In terms of ground contact time for the first step Coleman’s were 0.160m/sec, 0.167m/sec and 0.140m/sec. Su, in comparison, managed 0.167m/sec, 0.160m/sec and 0.133m/sec—and Coleman led at first and third touchdown. Interestingly, Coleman went to third in the blink of an eye on the fourth step.
At 10m, however, Coleman was back in the lead—he got there in 1.856m/sec including reaction time and 1.705m/sec excluding reaction time. Rather interestingly Coleman’s 10m time constituted 29.14% of the complete 60m race.

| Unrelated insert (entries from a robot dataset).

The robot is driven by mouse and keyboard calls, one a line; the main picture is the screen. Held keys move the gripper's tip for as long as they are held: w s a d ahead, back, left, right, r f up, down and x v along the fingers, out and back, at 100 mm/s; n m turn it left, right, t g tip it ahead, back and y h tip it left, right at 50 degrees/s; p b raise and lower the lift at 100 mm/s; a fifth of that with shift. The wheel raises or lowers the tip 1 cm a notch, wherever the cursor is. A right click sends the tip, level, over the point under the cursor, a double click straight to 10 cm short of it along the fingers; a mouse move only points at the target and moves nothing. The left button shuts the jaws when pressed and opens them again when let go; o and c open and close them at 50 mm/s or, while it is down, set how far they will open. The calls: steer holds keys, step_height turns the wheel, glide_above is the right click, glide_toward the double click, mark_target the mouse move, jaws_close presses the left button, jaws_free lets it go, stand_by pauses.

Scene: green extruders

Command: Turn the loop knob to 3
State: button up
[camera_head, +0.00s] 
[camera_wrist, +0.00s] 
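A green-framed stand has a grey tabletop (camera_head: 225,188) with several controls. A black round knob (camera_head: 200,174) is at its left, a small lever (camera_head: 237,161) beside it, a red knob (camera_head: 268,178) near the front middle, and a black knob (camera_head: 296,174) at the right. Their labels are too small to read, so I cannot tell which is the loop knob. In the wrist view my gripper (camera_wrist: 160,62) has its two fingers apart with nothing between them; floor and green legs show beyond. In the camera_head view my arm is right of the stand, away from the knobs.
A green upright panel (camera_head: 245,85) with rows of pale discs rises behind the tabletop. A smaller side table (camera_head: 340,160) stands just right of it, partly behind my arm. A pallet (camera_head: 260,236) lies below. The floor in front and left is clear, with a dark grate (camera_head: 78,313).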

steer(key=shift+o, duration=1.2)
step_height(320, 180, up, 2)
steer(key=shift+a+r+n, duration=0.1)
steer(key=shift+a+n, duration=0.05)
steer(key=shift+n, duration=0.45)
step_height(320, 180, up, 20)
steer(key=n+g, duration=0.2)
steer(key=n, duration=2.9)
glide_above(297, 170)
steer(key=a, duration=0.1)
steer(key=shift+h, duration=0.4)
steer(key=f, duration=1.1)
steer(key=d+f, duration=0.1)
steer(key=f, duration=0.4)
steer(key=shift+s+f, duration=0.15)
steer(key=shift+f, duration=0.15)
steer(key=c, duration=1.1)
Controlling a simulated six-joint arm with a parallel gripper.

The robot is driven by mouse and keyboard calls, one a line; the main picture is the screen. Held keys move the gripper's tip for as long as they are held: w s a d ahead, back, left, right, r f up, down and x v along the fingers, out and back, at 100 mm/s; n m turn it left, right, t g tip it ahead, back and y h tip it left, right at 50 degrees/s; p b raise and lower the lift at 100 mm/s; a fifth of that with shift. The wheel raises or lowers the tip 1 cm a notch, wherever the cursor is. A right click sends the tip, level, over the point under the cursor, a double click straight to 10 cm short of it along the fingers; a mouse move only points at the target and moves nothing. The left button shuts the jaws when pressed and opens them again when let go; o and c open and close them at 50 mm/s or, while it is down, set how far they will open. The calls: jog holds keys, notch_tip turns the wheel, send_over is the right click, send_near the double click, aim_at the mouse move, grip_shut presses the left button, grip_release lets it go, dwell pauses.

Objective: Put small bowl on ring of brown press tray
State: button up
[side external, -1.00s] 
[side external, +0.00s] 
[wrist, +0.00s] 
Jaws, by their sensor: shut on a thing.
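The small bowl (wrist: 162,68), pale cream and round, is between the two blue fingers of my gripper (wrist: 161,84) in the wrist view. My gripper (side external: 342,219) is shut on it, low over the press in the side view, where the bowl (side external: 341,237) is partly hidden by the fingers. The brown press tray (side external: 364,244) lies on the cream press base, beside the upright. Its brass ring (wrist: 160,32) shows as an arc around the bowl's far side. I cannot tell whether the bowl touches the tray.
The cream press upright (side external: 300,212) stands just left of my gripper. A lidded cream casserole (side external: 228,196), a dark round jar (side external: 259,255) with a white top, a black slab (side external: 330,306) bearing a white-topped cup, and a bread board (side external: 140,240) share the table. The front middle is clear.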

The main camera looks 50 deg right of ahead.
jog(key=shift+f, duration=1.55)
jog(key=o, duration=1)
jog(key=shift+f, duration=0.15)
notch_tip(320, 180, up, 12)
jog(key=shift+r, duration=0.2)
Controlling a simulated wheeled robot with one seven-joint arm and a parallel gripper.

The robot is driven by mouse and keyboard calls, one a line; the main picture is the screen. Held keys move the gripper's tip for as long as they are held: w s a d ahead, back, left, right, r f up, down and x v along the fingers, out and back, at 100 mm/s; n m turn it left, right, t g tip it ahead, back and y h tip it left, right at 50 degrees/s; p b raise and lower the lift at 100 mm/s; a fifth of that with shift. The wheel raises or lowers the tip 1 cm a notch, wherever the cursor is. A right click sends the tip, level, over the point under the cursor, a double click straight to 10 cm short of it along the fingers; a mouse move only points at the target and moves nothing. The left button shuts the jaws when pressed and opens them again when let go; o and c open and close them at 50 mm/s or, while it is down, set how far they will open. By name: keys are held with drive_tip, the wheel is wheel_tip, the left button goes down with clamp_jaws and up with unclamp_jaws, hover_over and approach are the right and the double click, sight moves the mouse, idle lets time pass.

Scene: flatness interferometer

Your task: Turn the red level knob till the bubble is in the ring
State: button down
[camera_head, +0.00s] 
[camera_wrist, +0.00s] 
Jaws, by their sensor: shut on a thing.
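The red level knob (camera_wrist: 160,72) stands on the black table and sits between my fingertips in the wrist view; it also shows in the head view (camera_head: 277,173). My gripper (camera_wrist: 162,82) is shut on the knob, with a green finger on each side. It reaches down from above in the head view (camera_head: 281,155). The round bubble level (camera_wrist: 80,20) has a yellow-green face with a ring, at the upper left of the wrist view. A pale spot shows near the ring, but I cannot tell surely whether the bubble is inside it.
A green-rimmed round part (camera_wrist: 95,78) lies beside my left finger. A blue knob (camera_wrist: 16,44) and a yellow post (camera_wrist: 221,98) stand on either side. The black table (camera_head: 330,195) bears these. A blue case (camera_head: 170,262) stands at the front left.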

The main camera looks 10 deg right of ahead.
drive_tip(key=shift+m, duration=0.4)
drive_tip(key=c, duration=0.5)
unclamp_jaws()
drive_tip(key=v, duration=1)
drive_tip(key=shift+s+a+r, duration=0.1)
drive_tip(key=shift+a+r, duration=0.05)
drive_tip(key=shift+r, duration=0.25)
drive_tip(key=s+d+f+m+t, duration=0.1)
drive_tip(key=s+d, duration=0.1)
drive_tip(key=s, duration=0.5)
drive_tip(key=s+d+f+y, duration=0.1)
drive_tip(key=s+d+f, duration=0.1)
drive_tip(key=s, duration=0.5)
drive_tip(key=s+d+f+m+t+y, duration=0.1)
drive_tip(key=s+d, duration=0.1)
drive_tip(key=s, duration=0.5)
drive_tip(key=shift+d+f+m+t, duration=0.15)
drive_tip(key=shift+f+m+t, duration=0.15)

Coleman’s first step after block clearance was 1.19m long and his second and third 1.35m and 1.44m respectively (recall the IAAF defined the first step as the one that took place after block clearance). His step frequency was 4.84Hz, 4.41 Hz and 4.69Hz at the same steps. Most elite male sprinters will only slightly increase this step frequency over the course of the race—this shows how fast elite sprinters are from the gun.
In terms of trunk angle Coleman’s was 41.6 degrees on the third step while Baker displayed the highest angle of 56.3 degrees. In the first three steps from block clearance Coleman lifted his trunk by 1.4 degrees. This will give sprint coaches an idea as to what’s required to sustain an optimum acceleration.
Take home value
The lAAF’s willingness to share their biomechanical data must be applauded. For everyday sprint coaches the data can be illuminating. However, you will need to be able to see through that which could be superfluous for your coaching. Unless you have such a high-tech biomechanical set-up then you will somewhat obviously not be able to measure the same parameters as the IAAF did and get such a blueprint on your athletes.
Nevertheless, the data confirms many of the everyday sprint coaching cues and techniques that sprint coaches up and down the country will be using. And the data relating to trunk angles and length of the first three steps and time to 10m will provide some markers for those wanting to chase after Christian Coleman!